What I find a little weird is that at the end of the registration process the woman assisting us asked what race our daughter is. My wife was standing on the right and I on the left with our daughter in between us. I pointed at her and said that she could see her clearly right between us. It made a cozy tableau, Mom, Kid, and Dad; black, brown, white. The woman became a bit flustered, clearly not wanting to offend, but not wanting to make a decision on how our daughter should be categorized. She started talking very quickly and gesticulating in fluttering movements with her hands, explaining at an un-Southern speed that the categories were used for certain census and commonwealth reports, blah blah blah.

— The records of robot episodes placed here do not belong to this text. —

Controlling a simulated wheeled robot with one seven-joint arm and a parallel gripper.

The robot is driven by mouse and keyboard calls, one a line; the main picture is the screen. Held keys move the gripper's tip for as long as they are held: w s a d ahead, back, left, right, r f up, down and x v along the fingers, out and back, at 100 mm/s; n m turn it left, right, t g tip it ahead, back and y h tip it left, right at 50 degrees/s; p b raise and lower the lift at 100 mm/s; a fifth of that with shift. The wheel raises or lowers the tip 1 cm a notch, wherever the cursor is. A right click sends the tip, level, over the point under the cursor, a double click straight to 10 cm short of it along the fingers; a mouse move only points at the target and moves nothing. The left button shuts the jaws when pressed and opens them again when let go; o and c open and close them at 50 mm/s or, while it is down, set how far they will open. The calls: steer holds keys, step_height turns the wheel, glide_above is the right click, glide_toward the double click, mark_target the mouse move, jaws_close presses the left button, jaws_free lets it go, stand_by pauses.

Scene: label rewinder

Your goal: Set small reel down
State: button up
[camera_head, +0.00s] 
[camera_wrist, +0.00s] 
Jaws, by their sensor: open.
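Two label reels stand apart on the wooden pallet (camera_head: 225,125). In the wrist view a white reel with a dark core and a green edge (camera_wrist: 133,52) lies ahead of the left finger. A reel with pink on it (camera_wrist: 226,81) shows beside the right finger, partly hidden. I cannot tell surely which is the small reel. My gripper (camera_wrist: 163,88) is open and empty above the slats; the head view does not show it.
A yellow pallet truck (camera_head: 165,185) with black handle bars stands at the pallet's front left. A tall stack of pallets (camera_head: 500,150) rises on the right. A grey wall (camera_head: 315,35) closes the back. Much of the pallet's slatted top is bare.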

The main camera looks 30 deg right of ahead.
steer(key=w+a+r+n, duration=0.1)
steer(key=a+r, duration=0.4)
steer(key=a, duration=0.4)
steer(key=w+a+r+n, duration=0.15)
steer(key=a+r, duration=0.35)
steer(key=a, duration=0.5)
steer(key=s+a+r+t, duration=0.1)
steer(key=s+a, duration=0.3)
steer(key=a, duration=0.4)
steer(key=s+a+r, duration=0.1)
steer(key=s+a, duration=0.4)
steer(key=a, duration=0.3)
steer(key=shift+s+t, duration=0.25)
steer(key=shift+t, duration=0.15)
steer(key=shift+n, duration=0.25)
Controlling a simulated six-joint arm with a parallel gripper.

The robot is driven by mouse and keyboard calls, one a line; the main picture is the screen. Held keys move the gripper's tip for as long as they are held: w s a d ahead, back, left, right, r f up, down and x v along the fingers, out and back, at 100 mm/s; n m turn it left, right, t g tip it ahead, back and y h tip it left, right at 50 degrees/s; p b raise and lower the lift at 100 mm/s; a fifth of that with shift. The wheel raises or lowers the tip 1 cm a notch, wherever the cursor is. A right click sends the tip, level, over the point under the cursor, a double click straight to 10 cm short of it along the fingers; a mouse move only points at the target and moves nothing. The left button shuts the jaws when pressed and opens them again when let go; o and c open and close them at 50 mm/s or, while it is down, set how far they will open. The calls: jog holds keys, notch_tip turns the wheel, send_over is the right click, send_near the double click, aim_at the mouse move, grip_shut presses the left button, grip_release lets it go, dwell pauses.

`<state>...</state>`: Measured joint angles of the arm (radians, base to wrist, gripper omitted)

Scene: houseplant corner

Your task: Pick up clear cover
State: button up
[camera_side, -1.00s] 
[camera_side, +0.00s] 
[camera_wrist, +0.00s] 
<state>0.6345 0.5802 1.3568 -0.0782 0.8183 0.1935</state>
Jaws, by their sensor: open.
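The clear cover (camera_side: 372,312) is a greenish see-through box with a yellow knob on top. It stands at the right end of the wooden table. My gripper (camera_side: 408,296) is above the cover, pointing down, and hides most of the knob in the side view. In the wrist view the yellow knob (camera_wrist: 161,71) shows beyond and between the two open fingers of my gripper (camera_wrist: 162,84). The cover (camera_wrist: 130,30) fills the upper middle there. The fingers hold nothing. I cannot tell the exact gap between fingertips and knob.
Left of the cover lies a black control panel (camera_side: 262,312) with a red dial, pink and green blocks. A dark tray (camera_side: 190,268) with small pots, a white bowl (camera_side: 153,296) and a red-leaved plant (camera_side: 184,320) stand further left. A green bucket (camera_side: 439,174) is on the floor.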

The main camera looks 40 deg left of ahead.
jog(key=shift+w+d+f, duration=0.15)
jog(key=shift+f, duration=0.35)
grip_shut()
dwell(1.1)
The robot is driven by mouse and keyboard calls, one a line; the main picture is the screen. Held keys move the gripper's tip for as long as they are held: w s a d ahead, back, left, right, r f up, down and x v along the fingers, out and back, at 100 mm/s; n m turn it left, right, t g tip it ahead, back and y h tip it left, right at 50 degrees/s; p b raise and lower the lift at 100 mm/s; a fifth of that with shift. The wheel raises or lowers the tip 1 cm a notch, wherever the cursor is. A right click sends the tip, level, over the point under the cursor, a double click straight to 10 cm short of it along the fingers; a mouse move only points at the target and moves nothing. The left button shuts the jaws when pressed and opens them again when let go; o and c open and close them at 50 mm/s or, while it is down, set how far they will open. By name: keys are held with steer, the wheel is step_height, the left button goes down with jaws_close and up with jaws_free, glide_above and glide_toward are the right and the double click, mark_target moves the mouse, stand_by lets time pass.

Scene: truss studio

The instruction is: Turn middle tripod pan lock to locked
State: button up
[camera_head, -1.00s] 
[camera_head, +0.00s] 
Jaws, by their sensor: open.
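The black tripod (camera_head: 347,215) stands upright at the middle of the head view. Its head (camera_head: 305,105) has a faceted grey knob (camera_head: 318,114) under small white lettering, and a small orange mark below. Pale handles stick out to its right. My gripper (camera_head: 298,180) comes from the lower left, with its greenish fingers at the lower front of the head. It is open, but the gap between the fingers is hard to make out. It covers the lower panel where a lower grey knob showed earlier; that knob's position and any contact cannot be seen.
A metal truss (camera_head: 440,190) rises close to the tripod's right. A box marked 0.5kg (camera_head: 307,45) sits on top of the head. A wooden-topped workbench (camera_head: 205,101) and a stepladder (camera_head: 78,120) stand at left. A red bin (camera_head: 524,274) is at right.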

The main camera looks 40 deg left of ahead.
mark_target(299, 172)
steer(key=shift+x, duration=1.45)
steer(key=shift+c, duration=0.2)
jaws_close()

She eventually wrote our daughter down as Black. In the car on the way home I mentioned to her that she had been turned black. She thought it was odd, because she didn't feel any different, and kept holding her arm closer to the window to see if she were indeed any darker. It was a cute thing for her to do- my daughter is a cute kid.

This was funny, too because we were watching the BET award show the night before. My wife is a sucker for awards shows, I don't know why. They started the show by saying that it was time for a black award show that was on par with any "white" award ceremony. Then they brought out Halle Berry and Alicia Keys and other mixed race talents and identified them as solely black. I pointed out to my wife and daughter that these people were mixed race, and my wife said something to the effect that the dancing was beginning, so I should stay quiet and enjoy the dance.

My wife was clearly focused on the talents of the entertainers, and the fact that they deserved awards for their talents and hard work, not their racial identification. It is no wonder that she, my wife, found the kindergarten assistant's discomfort amusing. In the car after I had told my daughter that she had been turned black, my wife said that the kindergarten people need to stay quiet and enjoy the dance too, and I knew exactly what she meant. My wife is a cute kid too.